To turn to the period between the two world wars once more, your many noms
de plume remind us of Fernando Pessoa’s heteronyms. One of them was a
futurist, another a royalist, several of them occultists and neopaganists. With
you it goes even further, it was first thought that Reza Negarestani is one of
your monikers. The same goes for Jehu, a twitter Marxian (@Damn_Jehu) that
certainly finds a lot of understanding for your positions. It’s as though
heteronyms were a force against univocity, it seems crucial to keep them
differentiated.
Pessoa is someone people keep telling me, always really persuasively, to look
at, but I’m afraid I just haven’t yet had a chance to do that. I’m sure it’s a good
reference, so I am embarrassed to confess my ignorance on that. Polymaintenance of complex identity, if it is taken in a deliberated fashion, is not a
manageable thing. It would be great if it was, but all you can do is to aim to
follow a rough set of pragmatic guidelines that at least complicate the attempt
that people obsessively make to engage in this psychobiographical
reintegration. I have always absolutely detested the human cognitive effort
devoted to trying to turn a final form of anything into a psychobiography. It’s
not that I’m allergic to ever reading a biography, but the notion that in reading it
you’re really getting to the core of something seems to me utterly ludicrous. I
cannot recall any interesting figure, where I’ve thought, oh, if only I knew their
biography better, I would get them. Nietzsche’s or Deleuze’s or Lovecraft’s
biographies are, unless treated very carefully, sadly distracting. Refusal of the
psychobiographical temptation is the one thing I do try to hold onto. But the
functionality of it is in the hands of fate entirely, it exceeds human strategic
competence. You’re constantly sliding down the slope.
For a long time we had a feeling you were a moderator or a cartographer of
NRx, not its ideologue. Or maybe you are its termite, sooner or later moving
onto something completely different again. Perhaps similarly to the viewpoint
of the Legacy of Nick Land conference, which is going to take place this year
and which, as organizers tell us in advance, is not going to promote NRx ideas.
It reminds us of Brecht, where in order to preserve his status as a classical
author, his socialism or communism has to be sanitized. Through your blogging
interventions as aggregates or aggregators of links we found out that the way
to move out of the echo chamber is to read about things/processes one finds
fascinating, not the ones one necessarily agrees with.
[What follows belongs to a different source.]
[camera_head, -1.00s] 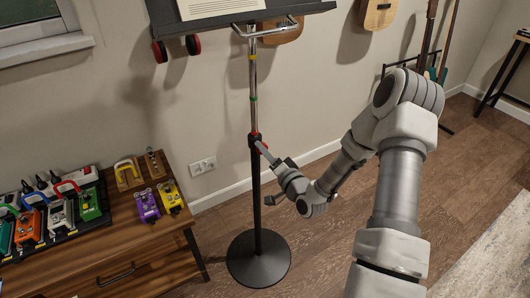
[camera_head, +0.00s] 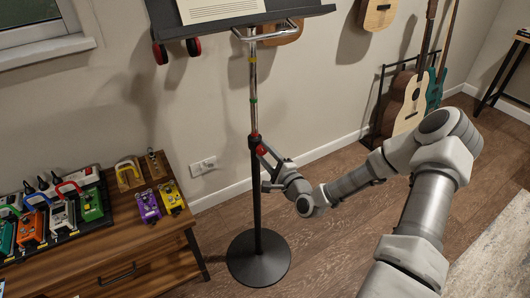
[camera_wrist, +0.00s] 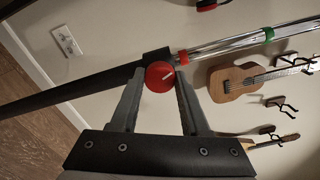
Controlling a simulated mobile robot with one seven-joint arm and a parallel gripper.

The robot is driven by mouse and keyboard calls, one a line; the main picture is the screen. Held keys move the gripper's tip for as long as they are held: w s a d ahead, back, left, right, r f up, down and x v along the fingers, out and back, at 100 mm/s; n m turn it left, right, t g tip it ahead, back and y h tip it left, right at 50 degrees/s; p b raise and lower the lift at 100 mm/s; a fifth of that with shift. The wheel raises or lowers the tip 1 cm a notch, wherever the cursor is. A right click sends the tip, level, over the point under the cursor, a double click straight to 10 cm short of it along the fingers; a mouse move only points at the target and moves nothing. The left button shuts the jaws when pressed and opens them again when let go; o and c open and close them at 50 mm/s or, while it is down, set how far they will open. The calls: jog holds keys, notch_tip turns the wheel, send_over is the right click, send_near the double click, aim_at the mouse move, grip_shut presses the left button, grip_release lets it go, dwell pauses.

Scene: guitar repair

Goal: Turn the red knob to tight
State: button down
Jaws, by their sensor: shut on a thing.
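The red knob (camera_wrist: 160,76) sits on the pole of the music stand (camera_head: 257,205), at the joint between the black lower tube and the chrome upper tube. In the head view my gripper (camera_head: 266,160) reaches the stand from the right, and the fingers partly hide the knob. The stand is upright on its round black base.
A wooden cabinet (camera_head: 150,262) with several coloured pedals stands on the left. Guitars (camera_head: 406,100) stand on a rack at the right, and others hang on the wall. The stand's desk (camera_head: 240,19) is above. The floor right of the stand is clear.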

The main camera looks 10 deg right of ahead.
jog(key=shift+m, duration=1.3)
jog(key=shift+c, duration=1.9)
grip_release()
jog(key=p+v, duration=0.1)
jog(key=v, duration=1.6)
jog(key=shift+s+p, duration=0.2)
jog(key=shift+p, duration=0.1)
It is gazing into the
abyss, as Roberto Bolaño would put it. It seems that is a highly controversial
role/function.
There’s so much turmoil and tumult in this recent and dynamic situation that it’s
difficult to be very lucid about it even in one’s own understanding of it. Maybe a
disjointed answer is the only one that is practical or realistic. For one thing, the
utter infamy of NRx.There is an understanding that this is the worst thing in the
world, that it is going to be utterly traumatic and produce extreme aversive
response. It’s something that is already present in The Dark Enlightenment and
Moldbug’s writing in a playful way. I would also agree that it was at that stage
more curatorial than polemical. I’m afraid I find something completely addictive
about that. If you were to say to someone, what really is this thing, the NRx, the
answer to that question would be vastly less clear than the clarity of the
emotional response, which would be one of absolute horror and detestation.
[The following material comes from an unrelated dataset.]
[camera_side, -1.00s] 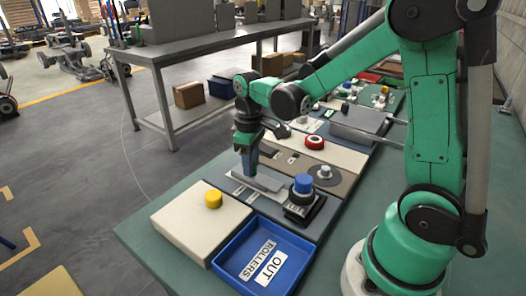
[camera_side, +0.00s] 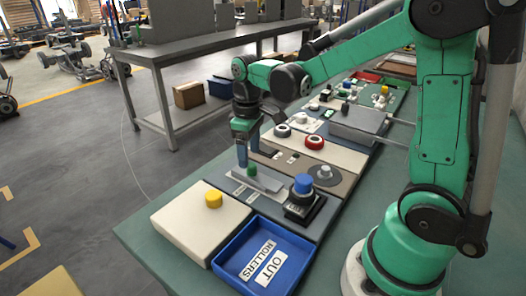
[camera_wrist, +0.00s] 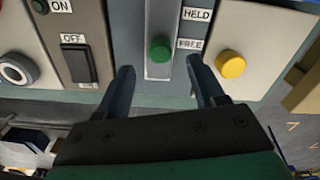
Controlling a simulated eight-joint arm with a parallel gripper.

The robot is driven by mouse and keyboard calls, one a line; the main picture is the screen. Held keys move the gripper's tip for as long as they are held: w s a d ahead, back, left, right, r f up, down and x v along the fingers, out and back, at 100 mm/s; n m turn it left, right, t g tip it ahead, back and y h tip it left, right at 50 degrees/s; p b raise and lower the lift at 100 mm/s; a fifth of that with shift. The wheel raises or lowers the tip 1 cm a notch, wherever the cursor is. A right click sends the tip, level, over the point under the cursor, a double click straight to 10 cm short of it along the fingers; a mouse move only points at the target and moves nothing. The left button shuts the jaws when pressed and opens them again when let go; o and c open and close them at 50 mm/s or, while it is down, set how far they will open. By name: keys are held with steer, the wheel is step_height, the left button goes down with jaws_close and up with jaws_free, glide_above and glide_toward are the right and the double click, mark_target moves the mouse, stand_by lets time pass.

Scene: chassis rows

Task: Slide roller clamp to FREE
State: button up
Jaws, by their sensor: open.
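The roller clamp shows as a green knob (camera_wrist: 160,48) in a pale slotted track (camera_wrist: 158,72) in the wrist view. It sits level with the FREE label (camera_wrist: 190,44), below the HELD label (camera_wrist: 196,14), near the track's lower end. In the side view the green knob (camera_side: 252,170) stands upright on its grey plate. My gripper (camera_wrist: 161,65) is open, with one finger on each side of the knob in the picture and a gap to both. In the side view my gripper (camera_side: 248,154) is just above and behind the knob, apart from it.
A yellow button (camera_side: 213,200) on a cream box and a blue knob (camera_side: 303,183) on a black base flank the plate. A blue tray (camera_side: 262,255) marked OUT ROLLERS lies in front. An OFF switch (camera_wrist: 78,62) is beside the track.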

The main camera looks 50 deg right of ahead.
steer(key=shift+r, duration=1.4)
The whole syndrome is fascinating, because it seems in itself like a
fundamental exploratory tool. As if you said: Mencius Moldbug has
consolidated a notion of the Cathedral as something, which is ultimately a self-
organizing religious process that has a definite orthodoxy and a definite
doctrinal momentum and there are certain things that it treats with an extreme
religious passion as being abominations and heresies. You encounter a cultural
provocation that triggers such an extreme allergic immune responses, which
means you’re actually engaged in an experimental engagement with this
initially tentative, hypothetical object. That’s the most basic crucial lock-in
process—at least provisionally right now. It locks itself in and becomes
indispensable, because it generates such extreme reactivity. That’s why it
would be very hard to simply step back from it in some decisive fashion. It’s like
saying we’re not gonna do particle physics with large colliders any more,
abandon the whole system of experimental potentialities.
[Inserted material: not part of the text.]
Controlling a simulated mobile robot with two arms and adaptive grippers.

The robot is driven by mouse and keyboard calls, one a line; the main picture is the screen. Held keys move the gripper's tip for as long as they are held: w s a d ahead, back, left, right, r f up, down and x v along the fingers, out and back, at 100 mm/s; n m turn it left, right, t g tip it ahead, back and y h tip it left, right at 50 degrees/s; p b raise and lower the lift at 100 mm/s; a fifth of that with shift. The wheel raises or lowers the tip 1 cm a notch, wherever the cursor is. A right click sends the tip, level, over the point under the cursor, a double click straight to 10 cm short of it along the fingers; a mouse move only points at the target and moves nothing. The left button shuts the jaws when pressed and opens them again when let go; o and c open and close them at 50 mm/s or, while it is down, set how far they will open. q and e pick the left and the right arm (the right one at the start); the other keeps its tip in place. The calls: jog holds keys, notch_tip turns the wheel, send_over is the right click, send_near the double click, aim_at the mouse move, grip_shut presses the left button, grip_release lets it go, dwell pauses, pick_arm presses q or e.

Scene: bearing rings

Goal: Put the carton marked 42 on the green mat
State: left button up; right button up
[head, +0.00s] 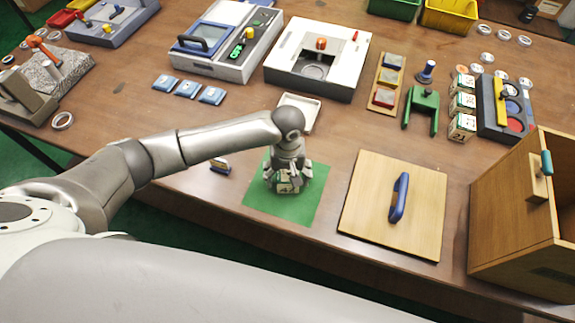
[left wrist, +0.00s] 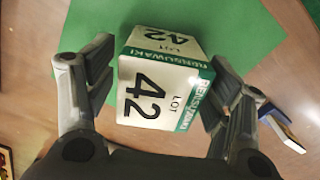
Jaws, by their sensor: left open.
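The carton marked 42 (head: 285,187) is a small white and green box. It is on the green mat (head: 310,205) or very close above it; I cannot tell exactly. In the left wrist view the carton (left wrist: 160,85) shows "42" and "LOT" on two faces, with the green mat (left wrist: 230,22) behind it. My left gripper (head: 287,178) points down over the mat with the carton between its fingers. My right gripper is not in view.
A wooden panel with a blue handle (head: 398,198) lies right of the mat. A wooden cabinet (head: 515,215) stands at the right edge. More cartons (head: 462,127) stand near the sorting tray. A small blue and yellow object (head: 220,166) lies left of the mat. A white tray (head: 313,114) lies behind.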

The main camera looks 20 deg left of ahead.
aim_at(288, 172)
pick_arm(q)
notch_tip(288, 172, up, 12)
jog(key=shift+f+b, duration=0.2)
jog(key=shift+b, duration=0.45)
NRx is also very young and extremely contested. Because it generates so much
antagonism, people who want to fight, of which there are a whole lot right
now, on both sides, flock to it, most passionately maybe in 2014. But NRx is
hugely internally differentiated, it has been from the beginning. Various figures
were thrown out and are now more identified with a sort of standard old Right,
white nationalist type ideas. Other splits exist, too. There’s a faction that is
much closer to a reactionary traditionalism and I don’t understand what it’s
doing with the Neo thing, since it is identified with the throne-and-altar-type,
pre-French-Revolutionary politics. The sheer amount of disorder and chaos in it
means it’s really difficult to leave a room when you still have no idea what is
happening in there. It’s not settled down enough to know whether it’s
something you would actually want to miss out on. And, finally, if someone
asked me to define NRx, I’d say it’s Moldbug’s Patchwork-Neocameralist
political philosophy. I find it hugely important. I am under no inclination to
dissociate myself at all from that basic trend in political analysis.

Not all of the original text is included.